» **WHAT YOU HAVE TO DO**: Both boundary lines count: repeat, exactly and alone, the lines from the one containing "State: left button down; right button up" to the one containing "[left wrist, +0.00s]", with pictures left out.

» **MATERIAL TO PROCESS**:
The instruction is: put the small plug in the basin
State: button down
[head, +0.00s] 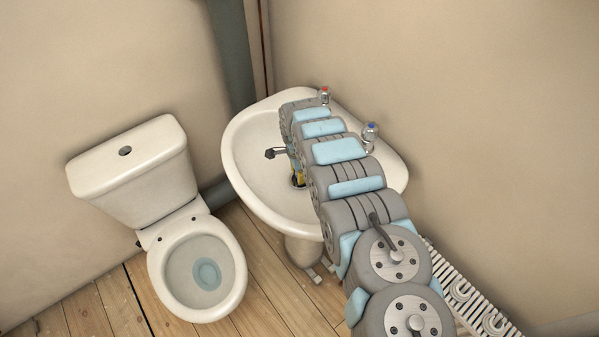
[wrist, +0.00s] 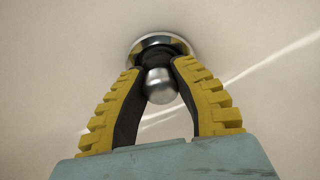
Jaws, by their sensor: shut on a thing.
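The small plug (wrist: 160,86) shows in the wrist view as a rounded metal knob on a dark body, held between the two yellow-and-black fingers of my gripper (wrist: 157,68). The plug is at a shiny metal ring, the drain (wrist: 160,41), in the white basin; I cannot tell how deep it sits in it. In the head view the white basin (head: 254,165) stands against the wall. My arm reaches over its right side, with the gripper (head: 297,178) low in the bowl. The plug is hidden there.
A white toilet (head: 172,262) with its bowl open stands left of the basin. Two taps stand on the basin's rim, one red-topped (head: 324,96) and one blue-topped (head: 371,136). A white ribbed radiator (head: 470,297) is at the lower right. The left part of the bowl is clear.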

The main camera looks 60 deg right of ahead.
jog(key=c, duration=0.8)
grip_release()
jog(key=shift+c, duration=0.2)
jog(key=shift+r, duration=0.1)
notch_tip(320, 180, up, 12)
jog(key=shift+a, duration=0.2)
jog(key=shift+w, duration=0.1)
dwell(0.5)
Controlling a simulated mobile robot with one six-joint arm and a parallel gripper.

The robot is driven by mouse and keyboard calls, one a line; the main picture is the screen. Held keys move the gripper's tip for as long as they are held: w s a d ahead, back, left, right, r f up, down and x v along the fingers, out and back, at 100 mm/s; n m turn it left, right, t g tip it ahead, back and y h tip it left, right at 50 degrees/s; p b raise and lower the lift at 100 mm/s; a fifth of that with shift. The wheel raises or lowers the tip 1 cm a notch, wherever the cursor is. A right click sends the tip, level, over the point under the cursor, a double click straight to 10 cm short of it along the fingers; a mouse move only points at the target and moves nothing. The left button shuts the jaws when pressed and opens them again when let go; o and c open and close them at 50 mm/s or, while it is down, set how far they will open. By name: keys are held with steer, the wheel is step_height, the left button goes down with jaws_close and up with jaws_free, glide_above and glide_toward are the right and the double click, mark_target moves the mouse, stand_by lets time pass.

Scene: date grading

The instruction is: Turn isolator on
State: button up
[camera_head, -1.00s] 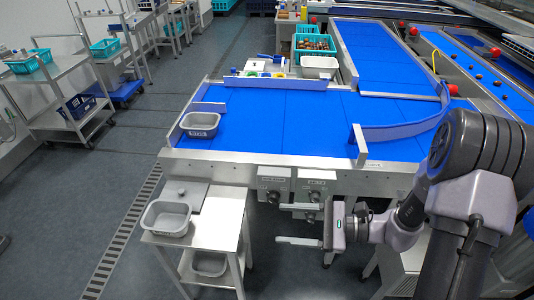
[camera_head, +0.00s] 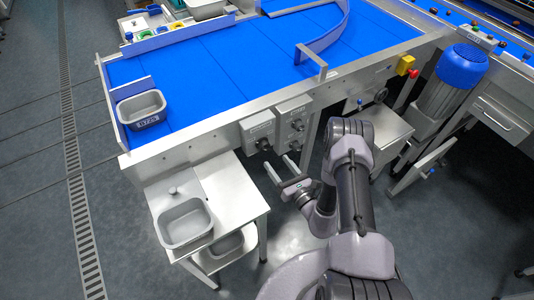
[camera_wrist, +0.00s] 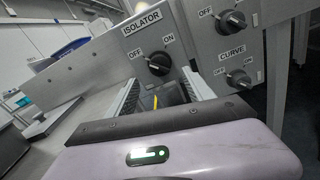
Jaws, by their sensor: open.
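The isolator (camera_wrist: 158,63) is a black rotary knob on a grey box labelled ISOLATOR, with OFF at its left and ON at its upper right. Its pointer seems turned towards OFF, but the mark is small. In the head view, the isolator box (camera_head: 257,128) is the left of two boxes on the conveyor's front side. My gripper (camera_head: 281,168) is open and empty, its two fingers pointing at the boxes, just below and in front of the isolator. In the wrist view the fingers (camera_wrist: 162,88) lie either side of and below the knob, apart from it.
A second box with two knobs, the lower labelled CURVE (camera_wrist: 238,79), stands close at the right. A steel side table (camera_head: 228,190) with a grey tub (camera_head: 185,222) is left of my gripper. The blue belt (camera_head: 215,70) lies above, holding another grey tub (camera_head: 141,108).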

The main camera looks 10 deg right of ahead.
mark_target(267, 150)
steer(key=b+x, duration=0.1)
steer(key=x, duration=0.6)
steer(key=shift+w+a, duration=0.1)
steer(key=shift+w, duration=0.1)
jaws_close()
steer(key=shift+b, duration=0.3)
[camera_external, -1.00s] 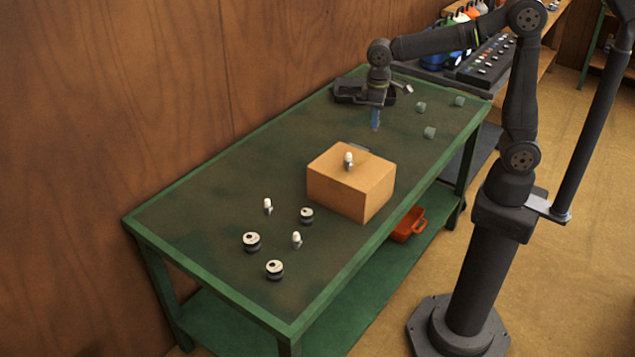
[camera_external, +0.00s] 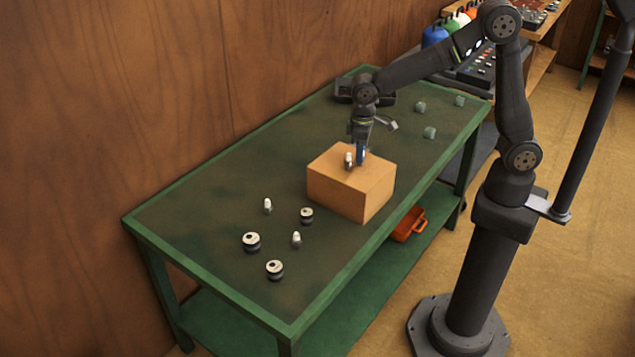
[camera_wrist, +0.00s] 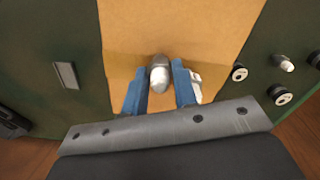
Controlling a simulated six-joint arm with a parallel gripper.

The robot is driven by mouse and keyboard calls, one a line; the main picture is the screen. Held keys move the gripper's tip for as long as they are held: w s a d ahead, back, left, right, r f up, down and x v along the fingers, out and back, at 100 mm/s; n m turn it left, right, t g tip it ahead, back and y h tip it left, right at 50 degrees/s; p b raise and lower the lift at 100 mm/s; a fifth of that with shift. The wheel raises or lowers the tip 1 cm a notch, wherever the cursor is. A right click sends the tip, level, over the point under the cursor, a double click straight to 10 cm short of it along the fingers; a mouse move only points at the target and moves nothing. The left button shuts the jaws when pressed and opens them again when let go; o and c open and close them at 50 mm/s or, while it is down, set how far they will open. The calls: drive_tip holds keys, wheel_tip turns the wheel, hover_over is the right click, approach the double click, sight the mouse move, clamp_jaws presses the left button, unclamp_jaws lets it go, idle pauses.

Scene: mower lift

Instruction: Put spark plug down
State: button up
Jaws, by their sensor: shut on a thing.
==
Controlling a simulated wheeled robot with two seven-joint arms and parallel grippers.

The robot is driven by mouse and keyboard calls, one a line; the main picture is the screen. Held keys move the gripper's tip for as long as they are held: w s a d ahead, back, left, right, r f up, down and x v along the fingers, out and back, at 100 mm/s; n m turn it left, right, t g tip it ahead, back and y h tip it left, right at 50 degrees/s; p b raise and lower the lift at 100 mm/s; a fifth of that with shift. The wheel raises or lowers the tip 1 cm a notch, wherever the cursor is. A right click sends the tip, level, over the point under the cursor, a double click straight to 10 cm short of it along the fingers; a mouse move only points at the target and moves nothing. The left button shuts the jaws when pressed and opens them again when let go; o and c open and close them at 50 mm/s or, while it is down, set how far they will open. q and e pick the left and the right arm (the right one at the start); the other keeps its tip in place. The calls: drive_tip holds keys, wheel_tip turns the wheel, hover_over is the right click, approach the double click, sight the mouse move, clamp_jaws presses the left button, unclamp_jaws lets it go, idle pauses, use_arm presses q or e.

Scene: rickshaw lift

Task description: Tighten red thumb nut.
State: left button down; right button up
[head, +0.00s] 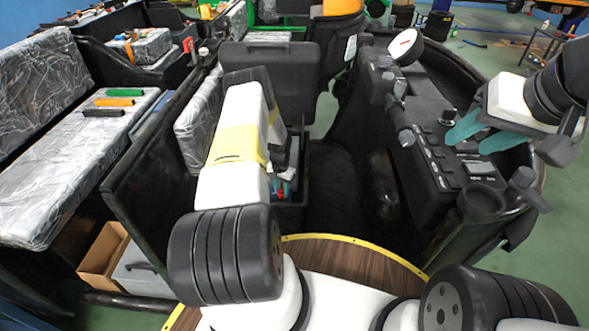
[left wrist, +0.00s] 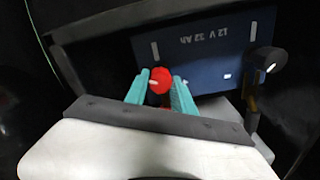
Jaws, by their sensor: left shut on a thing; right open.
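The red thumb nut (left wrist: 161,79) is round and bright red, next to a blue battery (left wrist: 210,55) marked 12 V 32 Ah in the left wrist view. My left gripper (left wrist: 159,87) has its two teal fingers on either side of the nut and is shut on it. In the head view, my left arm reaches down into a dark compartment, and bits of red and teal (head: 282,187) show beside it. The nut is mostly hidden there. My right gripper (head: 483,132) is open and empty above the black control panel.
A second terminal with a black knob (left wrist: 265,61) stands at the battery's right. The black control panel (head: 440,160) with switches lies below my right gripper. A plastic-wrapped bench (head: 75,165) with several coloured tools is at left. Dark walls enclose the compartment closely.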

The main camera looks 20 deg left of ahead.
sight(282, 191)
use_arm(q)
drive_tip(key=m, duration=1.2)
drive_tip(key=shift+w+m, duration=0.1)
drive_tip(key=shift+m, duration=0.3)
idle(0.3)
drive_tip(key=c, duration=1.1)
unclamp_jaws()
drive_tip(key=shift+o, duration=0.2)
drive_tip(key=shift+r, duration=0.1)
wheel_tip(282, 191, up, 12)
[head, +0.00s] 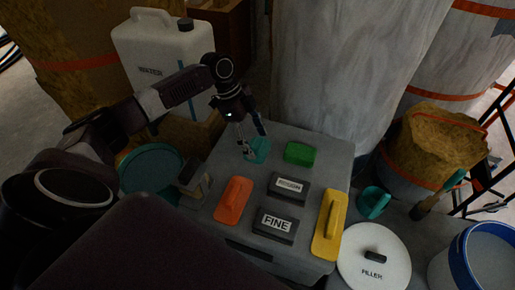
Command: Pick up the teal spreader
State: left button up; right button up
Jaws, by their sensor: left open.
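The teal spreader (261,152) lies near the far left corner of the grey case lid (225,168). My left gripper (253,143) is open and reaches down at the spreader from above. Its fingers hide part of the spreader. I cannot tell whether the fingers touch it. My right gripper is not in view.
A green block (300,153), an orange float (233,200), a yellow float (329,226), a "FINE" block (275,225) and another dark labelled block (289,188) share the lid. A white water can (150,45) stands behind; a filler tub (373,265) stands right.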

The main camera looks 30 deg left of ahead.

» **REPLY TO THE TASK**:
State: left button down; right button up
[head, +0.00s] 
[left wrist, +0.00s] 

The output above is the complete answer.